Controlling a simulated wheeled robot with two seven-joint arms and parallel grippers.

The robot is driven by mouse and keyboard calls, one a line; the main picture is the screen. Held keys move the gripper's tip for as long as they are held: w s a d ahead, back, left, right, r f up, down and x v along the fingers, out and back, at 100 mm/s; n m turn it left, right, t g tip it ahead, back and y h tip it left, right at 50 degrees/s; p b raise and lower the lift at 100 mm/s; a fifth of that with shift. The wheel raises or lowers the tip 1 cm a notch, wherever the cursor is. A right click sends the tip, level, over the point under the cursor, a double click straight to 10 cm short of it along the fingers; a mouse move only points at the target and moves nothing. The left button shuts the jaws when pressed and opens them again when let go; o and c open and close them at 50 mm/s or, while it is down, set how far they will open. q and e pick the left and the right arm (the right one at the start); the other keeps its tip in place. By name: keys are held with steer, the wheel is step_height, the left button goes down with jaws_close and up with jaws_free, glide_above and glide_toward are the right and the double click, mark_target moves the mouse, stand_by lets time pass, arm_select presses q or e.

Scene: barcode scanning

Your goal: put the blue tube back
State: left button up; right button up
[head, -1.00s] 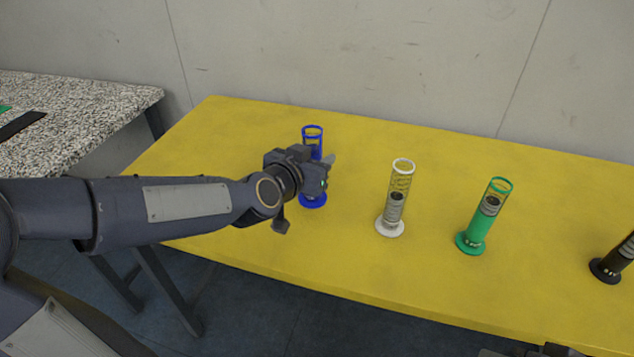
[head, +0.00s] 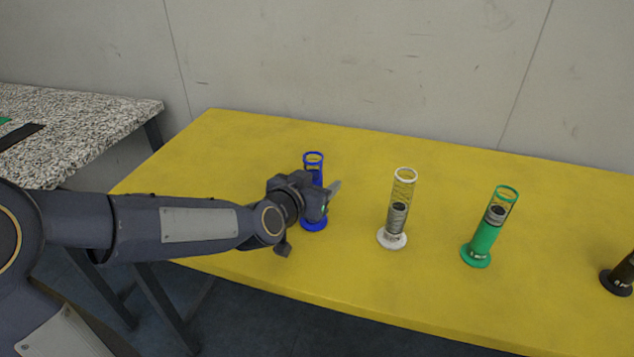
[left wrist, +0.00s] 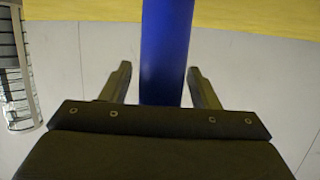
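The blue tube (head: 313,224) is upright at the left end of a row of tubes, and its base appears to rest on the yellow table (head: 230,150). My left gripper (head: 330,197) is at its middle and hides part of it in the head view. In the left wrist view the blue tube (left wrist: 166,50) stands between the two fingers of the left gripper (left wrist: 160,70). A narrow gap shows at the left finger, while the right fingertip is very close to the tube. My right gripper is not in view.
A white tube (head: 397,220), a green tube (head: 484,236) and a black tube (head: 620,275) stand to the right in the row. A speckled table (head: 80,125) is at the far left. The yellow table is clear behind the row.

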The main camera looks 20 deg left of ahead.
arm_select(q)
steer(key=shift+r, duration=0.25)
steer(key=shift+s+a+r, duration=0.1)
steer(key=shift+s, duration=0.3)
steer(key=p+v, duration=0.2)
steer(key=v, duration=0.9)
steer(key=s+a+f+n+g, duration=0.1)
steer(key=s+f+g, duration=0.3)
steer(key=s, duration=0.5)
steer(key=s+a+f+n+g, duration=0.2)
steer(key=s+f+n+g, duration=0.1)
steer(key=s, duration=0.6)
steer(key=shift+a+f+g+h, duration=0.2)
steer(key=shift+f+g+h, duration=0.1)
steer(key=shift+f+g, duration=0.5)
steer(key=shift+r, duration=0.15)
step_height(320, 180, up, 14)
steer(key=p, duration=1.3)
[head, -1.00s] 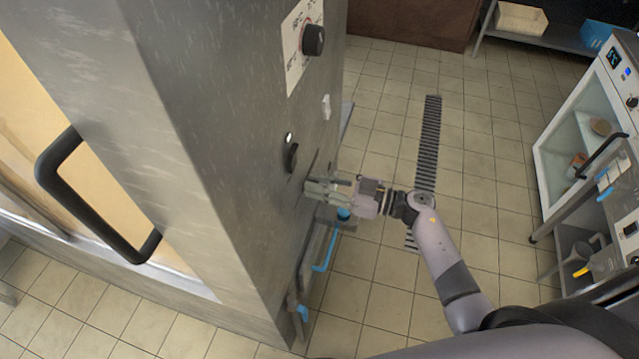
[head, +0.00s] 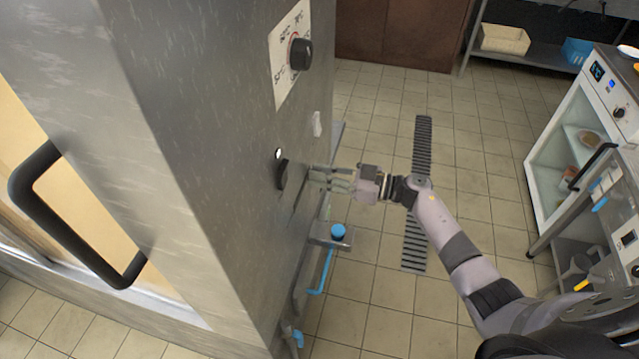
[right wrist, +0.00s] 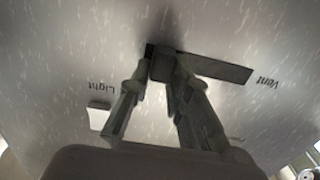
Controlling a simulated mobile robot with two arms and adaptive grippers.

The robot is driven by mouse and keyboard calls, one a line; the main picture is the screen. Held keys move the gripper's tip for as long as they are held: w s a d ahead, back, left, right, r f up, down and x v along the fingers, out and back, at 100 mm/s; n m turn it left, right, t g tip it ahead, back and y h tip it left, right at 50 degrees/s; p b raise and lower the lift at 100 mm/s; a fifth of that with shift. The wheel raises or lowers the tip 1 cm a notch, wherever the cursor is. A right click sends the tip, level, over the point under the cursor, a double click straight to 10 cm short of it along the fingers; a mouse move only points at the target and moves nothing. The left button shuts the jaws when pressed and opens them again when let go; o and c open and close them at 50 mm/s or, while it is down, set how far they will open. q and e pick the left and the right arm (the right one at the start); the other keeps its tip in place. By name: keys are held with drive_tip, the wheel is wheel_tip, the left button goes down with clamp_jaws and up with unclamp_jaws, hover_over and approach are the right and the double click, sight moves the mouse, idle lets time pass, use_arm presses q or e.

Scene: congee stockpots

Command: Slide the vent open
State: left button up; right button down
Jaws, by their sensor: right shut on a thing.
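The vent slider is a small dark knob (right wrist: 161,66) in a dark slot (right wrist: 222,68) on the steel panel, in the right wrist view. The knob sits at the slot's left end, on the side of the "Light" label; the open slot runs right toward the "Vent" label (right wrist: 268,82). My right gripper (right wrist: 160,78) has its two fingers closed on the knob. In the head view the right gripper (head: 314,179) reaches the side panel (head: 225,130) from the right, and its fingers hide the knob. My left gripper is not in view.
On the panel are a dial (head: 301,54), a white light switch (head: 317,124) and a black oval knob (head: 282,174). A blue-topped fitting (head: 338,231) stands just below my gripper. A black door handle (head: 75,215) juts out at left.

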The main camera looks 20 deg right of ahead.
☆ ☆ ☆ ☆ ☆ ☆ ☆
_Written instruction_:
Repeat the material verbatim. Do not carry over any picture.

_Answer to this task_:
Controlling a simulated wheeled robot with two seven-joint arms and parallel grippers.

The robot is driven by mouse and keyboard calls, one a line; the main picture is the screen. Held keys move the gripper's tip for as long as they are held: w s a d ahead, back, left, right, r f up, down and x v along the fingers, out and back, at 100 mm/s; n m turn it left, right, t g tip it ahead, back and y h tip it left, right at 50 degrees/s; p b raise and lower the lift at 100 mm/s; a fifth of that with shift. The wheel raises or lowers the tip 1 cm a notch, wherever the cursor is. A right click sends the tip, level, over the point under the cursor, a double click straight to 10 cm short of it along the fingers; a mouse move only points at the target and moves nothing. The left button shuts the jaws when pressed and opens them again when let go; o and c open and close them at 50 mm/s or, while it is down, set how far they will open. q and e pick the left and the right arm (the right one at the start); the other keeps its tip in place. By name: keys are held with steer, the wheel is step_height, the left button goes down with jaws_close and up with jaws_free, glide_above and glide_toward are the right and the double click, mark_target moves the mouse, stand_by lets time pass, arm_select presses q or e.

Scene: barcode scanning

Your goal: put the blue tube back
State: left button up; right button up
[head, -1.00s] 
[head, +0.00s] 
[left wrist, +0.00s] 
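The blue tube (head: 313,224) is upright at the left end of a row of tubes, and its base appears to rest on the yellow table (head: 230,150). My left gripper (head: 330,197) is at its middle and hides part of it in the head view. In the left wrist view the blue tube (left wrist: 166,50) stands between the two fingers of the left gripper (left wrist: 160,70). A narrow gap shows at the left finger, while the right fingertip is very close to the tube. My right gripper is not in view.
A white tube (head: 397,220), a green tube (head: 484,236) and a black tube (head: 620,275) stand to the right in the row. A speckled table (head: 80,125) is at the far left. The yellow table is clear behind the row.

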The main camera looks 20 deg left of ahead.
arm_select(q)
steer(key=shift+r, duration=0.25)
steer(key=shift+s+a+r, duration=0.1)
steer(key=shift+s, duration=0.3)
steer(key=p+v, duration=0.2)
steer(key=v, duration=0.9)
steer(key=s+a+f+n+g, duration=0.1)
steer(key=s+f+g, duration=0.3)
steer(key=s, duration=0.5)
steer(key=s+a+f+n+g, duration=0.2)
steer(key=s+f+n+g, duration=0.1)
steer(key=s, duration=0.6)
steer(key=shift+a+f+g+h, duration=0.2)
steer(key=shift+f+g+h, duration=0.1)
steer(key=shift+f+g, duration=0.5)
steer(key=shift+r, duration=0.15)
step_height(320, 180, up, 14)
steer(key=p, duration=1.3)
[head, -1.00s] 
[head, +0.00s] 
[right wrist, +0.00s] 
Controlling a simulated mobile robot with two arms and adaptive grippers.

The robot is driven by mouse and keyboard calls, one a line; the main picture is the screen. Held keys move the gripper's tip for as long as they are held: w s a d ahead, back, left, right, r f up, down and x v along the fingers, out and back, at 100 mm/s; n m turn it left, right, t g tip it ahead, back and y h tip it left, right at 50 degrees/s; p b raise and lower the lift at 100 mm/s; a fifth of that with shift. The wheel raises or lowers the tip 1 cm a notch, wherever the cursor is. A right click sends the tip, level, over the point under the cursor, a double click straight to 10 cm short of it along the fingers; a mouse move only points at the target and moves nothing. The left button shuts the jaws when pressed and opens them again when let go; o and c open and close them at 50 mm/s or, while it is down, set how far they will open. q and e pick the left and the right arm (the right one at the start); the other keeps its tip in place. By name: keys are held with drive_tip, the wheel is wheel_tip, the left button goes down with clamp_jaws and up with unclamp_jaws, hover_over and approach are the right and the double click, sight moves the mouse, idle lets time pass, use_arm presses q or e.

Scene: congee stockpots

Command: Slide the vent open
State: left button up; right button down
Jaws, by their sensor: right shut on a thing.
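The vent slider is a small dark knob (right wrist: 161,66) in a dark slot (right wrist: 222,68) on the steel panel, in the right wrist view. The knob sits at the slot's left end, on the side of the "Light" label; the open slot runs right toward the "Vent" label (right wrist: 268,82). My right gripper (right wrist: 160,78) has its two fingers closed on the knob. In the head view the right gripper (head: 314,179) reaches the side panel (head: 225,130) from the right, and its fingers hide the knob. My left gripper is not in view.
On the panel are a dial (head: 301,54), a white light switch (head: 317,124) and a black oval knob (head: 282,174). A blue-topped fitting (head: 338,231) stands just below my gripper. A black door handle (head: 75,215) juts out at left.

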The main camera looks 20 deg right of ahead.

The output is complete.